[Rows about robot tasks]
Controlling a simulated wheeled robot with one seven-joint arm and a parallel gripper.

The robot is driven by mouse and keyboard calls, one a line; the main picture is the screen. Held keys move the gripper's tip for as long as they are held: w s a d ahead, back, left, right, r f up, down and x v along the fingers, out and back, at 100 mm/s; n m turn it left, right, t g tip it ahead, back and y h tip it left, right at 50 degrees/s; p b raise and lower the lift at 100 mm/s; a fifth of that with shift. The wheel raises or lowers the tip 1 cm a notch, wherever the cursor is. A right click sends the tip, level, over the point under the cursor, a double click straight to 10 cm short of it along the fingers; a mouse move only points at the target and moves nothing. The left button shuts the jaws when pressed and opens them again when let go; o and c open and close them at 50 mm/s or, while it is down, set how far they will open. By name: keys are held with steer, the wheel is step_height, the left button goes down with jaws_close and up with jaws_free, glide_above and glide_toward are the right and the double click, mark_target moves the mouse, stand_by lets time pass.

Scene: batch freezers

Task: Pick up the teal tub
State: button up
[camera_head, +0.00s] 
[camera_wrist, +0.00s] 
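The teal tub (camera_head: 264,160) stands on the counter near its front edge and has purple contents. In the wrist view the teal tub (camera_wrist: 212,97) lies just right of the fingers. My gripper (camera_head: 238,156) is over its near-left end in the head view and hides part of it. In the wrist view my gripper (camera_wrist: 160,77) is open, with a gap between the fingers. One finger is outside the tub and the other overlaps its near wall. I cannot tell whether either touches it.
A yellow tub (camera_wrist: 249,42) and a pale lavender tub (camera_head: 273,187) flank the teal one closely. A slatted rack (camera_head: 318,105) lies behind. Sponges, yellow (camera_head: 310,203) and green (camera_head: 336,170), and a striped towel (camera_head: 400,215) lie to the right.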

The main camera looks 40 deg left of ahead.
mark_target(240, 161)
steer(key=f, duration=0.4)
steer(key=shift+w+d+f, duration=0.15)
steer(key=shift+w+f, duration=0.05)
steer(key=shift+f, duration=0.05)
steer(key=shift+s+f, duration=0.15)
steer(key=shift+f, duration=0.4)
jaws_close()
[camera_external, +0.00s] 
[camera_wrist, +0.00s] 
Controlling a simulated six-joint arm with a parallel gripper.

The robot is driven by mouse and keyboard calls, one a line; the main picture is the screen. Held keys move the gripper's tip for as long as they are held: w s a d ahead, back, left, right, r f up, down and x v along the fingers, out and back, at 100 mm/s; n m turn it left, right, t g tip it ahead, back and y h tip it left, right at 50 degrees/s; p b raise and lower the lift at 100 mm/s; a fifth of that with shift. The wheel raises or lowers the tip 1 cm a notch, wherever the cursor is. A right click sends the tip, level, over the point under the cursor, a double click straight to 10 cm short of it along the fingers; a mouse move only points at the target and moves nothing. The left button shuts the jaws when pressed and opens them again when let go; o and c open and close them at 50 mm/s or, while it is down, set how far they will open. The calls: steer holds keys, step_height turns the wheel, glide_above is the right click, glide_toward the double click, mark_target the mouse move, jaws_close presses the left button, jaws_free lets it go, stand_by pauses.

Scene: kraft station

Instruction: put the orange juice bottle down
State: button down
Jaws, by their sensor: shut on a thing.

Exercise: Quote the whole listing above, leaving nothing out.

Correct answer:
Controlling a simulated wheeled robot with one seven-joint arm and a parallel gripper.

The robot is driven by mouse and keyboard calls, one a line; the main picture is the screen. Held keys move the gripper's tip for as long as they are held: w s a d ahead, back, left, right, r f up, down and x v along the fingers, out and back, at 100 mm/s; n m turn it left, right, t g tip it ahead, back and y h tip it left, right at 50 degrees/s; p b raise and lower the lift at 100 mm/s; a fifth of that with shift. The wheel raises or lowers the tip 1 cm a notch, wherever the cursor is. A right click sends the tip, level, over the point under the cursor, a double click straight to 10 cm short of it along the fingers; a mouse move only points at the target and moves nothing. The left button shuts the jaws when pressed and opens them again when let go; o and c open and close them at 50 mm/s or, while it is down, set how far they will open. By name: keys are held with steer, the wheel is step_height, the left button goes down with jaws_close and up with jaws_free, glide_above and glide_toward are the right and the double click, mark_target moves the mouse, stand_by lets time pass.

Scene: batch freezers

Task: Pick up the teal tub
State: button up
[camera_head, +0.00s] 
[camera_wrist, +0.00s] 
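The teal tub (camera_head: 264,160) stands on the counter near its front edge and has purple contents. In the wrist view the teal tub (camera_wrist: 212,97) lies just right of the fingers. My gripper (camera_head: 238,156) is over its near-left end in the head view and hides part of it. In the wrist view my gripper (camera_wrist: 160,77) is open, with a gap between the fingers. One finger is outside the tub and the other overlaps its near wall. I cannot tell whether either touches it.
A yellow tub (camera_wrist: 249,42) and a pale lavender tub (camera_head: 273,187) flank the teal one closely. A slatted rack (camera_head: 318,105) lies behind. Sponges, yellow (camera_head: 310,203) and green (camera_head: 336,170), and a striped towel (camera_head: 400,215) lie to the right.

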The main camera looks 40 deg left of ahead.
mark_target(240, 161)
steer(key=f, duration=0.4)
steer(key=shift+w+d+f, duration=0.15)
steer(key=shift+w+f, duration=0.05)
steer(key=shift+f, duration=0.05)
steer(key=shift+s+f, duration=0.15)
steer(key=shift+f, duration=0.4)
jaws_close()
[camera_external, +0.00s] 
[camera_wrist, +0.00s] 
Controlling a simulated six-joint arm with a parallel gripper.

The robot is driven by mouse and keyboard calls, one a line; the main picture is the screen. Held keys move the gripper's tip for as long as they are held: w s a d ahead, back, left, right, r f up, down and x v along the fingers, out and back, at 100 mm/s; n m turn it left, right, t g tip it ahead, back and y h tip it left, right at 50 degrees/s; p b raise and lower the lift at 100 mm/s; a fifth of that with shift. The wheel raises or lowers the tip 1 cm a notch, wherever the cursor is. A right click sends the tip, level, over the point under the cursor, a double click straight to 10 cm short of it along the fingers; a mouse move only points at the target and moves nothing. The left button shuts the jaws when pressed and opens them again when let go; o and c open and close them at 50 mm/s or, while it is down, set how far they will open. The calls: steer holds keys, step_height turns the wheel, glide_above is the right click, glide_toward the double click, mark_target the mouse move, jaws_close presses the left button, jaws_free lets it go, stand_by pauses.

Scene: kraft station

Instruction: put the orange juice bottle down
State: button down
Jaws, by their sensor: shut on a thing.

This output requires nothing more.